I. Komposisi Kimia dan Karakter Aktivitas Vulkanik Seperti yang kita ketahui bahwa tipe erupsi, secara garis besar dapat dibedakan menjadi tipe efusif atau eksplosif. Namun, para ilmuwan membuat klasifikasi yang lebih rinci untuk tiap erupsi, misalnya pengamatan pada erupsi Gunung Hawaii yang dinamai dengan erupsi Hawaii yang digunakan untuk menunjukkan erupsi yang terjadi hanya berupa lelehan . jenis erupsi ini tidak hanya digunakan untuk menamai erupsi pada gunung hawai saja, namun setiap gunung yang tipe letusannya seperti gunung hawaii. Ketika para vulkanologis mendeterminasi dan memberi nama pada tipe erupsi yang berebdabeda tersebut, mereka menemukan bahwa terdapat hubungan antara komposisi kimia magma dengan tipe erupsinya. Sebagai contoh, tipe Hawaii dengan Strombolian, tipe magma yang terdeterminasi cenderung bersifat basaltic; tipe vulcanian menghasilkan lava basaltic andesit – dasit dan tipe Plinian menghasilkan lava dengan komposisi silica tinggi andesit –rhyolit. Hal tersebut dapat dilihat dari diagram berikut :
Hubungan antara komposisi magma dan tipe letusan merupakan pola umum, tetapi bisa saya terjadi sebagai contoh tipe Plinian basaltic yang terjadi karena magma yang tererupsi memiliki lebih banyak volatile dari biasanya atau magma tersebut mengandung air yang berasal dari air tanah. Bagaimanapun, hubungan antara komposisi magma dengan tipe erupsi memiliki pengaruh besar terhadap tipe erupsi yang lebih spesifik. Ketika komposisi magma mempengaruhi tipe erupsi, dua sifat magma yaitu viskositas dan kandungan gas memiliki peranan penting terhadap faktor yang mempengaruhi erupsi secara lebih terperinci lagi. Kandungan gas mempengaruhi apakah suatu erupsi bersifat efusif atau eksplosif, selain itu juga memainkan peranan penting dalam viskositas magma. Dalam kenyataannya, viskositas magma dipengaruhi oleh kandungan silica dari magma, temperature, kandungan Kristal, dan kandungan gas di dalam magma. Kandungan silica yang tinggi dan temperature yang rendah membuat magma menjadi lebih kental. Adanya Kristal pada magma membuat viskositas magma menjadi lebih tinggi. Adanya gas gelembung gas juga mempengaruhi viskositas magma, gelembung gas pada magma akan meningkatkan viskositas magma, tetapi pada tingkat potong (shear) yang rendah, adanya gelembung gas akan mengurangi viskositas magma. Diagram dibawah ini, akan menjelaskan pengaruh kandungan silica dan temperature terhadap viskositas magma.
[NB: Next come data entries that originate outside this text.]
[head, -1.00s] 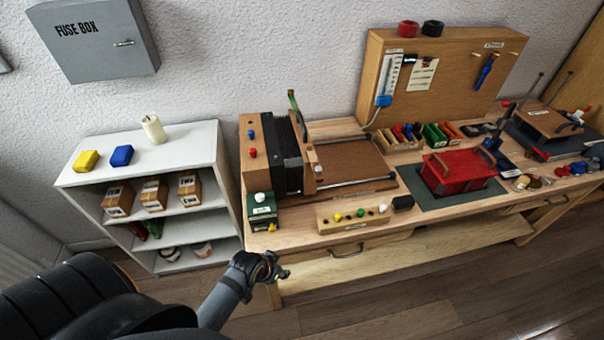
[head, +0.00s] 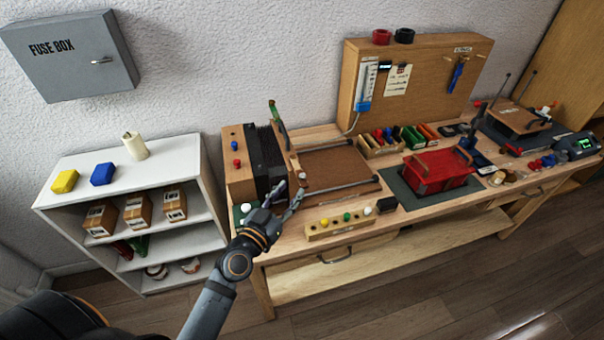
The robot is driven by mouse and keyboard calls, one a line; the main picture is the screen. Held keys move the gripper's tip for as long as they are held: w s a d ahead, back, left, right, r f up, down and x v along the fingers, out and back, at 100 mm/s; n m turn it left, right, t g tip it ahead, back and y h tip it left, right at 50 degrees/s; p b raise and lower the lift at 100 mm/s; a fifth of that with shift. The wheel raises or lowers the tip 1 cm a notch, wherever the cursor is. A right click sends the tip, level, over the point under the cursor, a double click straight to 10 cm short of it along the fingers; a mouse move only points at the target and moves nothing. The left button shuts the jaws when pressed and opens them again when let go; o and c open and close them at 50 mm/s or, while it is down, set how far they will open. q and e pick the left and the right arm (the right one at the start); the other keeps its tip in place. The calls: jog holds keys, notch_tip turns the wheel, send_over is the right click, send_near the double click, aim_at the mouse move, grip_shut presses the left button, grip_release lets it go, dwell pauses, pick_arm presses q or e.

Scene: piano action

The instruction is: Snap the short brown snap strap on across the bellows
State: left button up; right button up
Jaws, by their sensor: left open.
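The black pleated bellows (head: 267,157) stands at the left end of the workbench, beside a wooden end block (head: 237,168) with a blue and a red knob. My left gripper (head: 290,193) is open, with its fingers in front of the lower front right part of the bellows and hiding some of it. I cannot tell whether it touches anything. A green upright piece (head: 276,117) rises at the back of the bellows. I cannot make out the short brown snap strap for certain. My right gripper is not in view.
A brown panel with metal rods (head: 338,172) lies right of the bellows. A wooden block with colored knobs (head: 340,226) sits at the bench's front edge. A red box (head: 437,172) stands farther right. A white shelf (head: 180,150) stands left of the bench.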

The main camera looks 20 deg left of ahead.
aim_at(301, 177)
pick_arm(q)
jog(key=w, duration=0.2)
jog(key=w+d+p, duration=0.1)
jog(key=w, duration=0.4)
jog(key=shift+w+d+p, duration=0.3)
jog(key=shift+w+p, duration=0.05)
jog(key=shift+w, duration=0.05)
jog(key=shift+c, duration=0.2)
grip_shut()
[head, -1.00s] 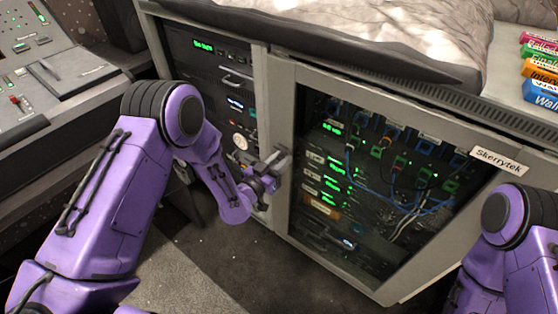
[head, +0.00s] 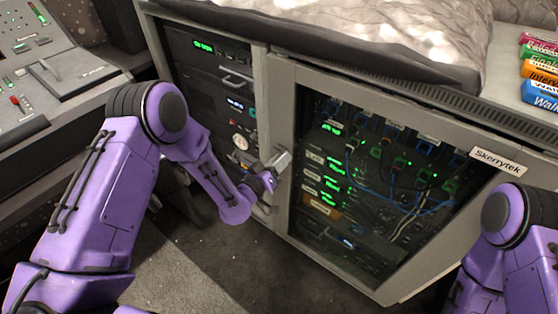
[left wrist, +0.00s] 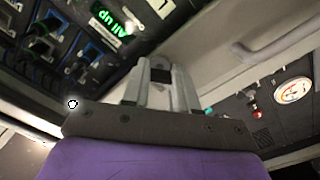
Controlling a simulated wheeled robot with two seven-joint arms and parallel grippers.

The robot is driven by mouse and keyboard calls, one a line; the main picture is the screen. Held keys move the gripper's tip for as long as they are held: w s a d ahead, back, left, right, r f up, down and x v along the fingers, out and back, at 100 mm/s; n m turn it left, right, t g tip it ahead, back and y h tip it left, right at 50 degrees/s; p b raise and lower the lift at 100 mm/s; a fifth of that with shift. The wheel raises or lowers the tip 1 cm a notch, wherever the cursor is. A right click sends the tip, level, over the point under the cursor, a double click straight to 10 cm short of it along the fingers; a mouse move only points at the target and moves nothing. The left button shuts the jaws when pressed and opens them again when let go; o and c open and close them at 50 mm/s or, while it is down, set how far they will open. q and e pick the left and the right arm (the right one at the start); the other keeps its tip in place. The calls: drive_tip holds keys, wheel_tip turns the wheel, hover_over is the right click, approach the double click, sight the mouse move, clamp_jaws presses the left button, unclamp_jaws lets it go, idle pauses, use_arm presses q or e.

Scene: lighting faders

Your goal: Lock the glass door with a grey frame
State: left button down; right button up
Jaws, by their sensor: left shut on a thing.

II. Komposisi Kimia dan Letusan Efusif 1. Kondisi Letusan Efusif Satu perbedaan mendasar antara tipe letusan gunungapi adalah apakah letusan itu bersifat efusif atau eksplosif. Karakter hasil letusan tipe eksplosif antara lain magma yang naik ke permukaan mengandung gas terlarut di dalamnya.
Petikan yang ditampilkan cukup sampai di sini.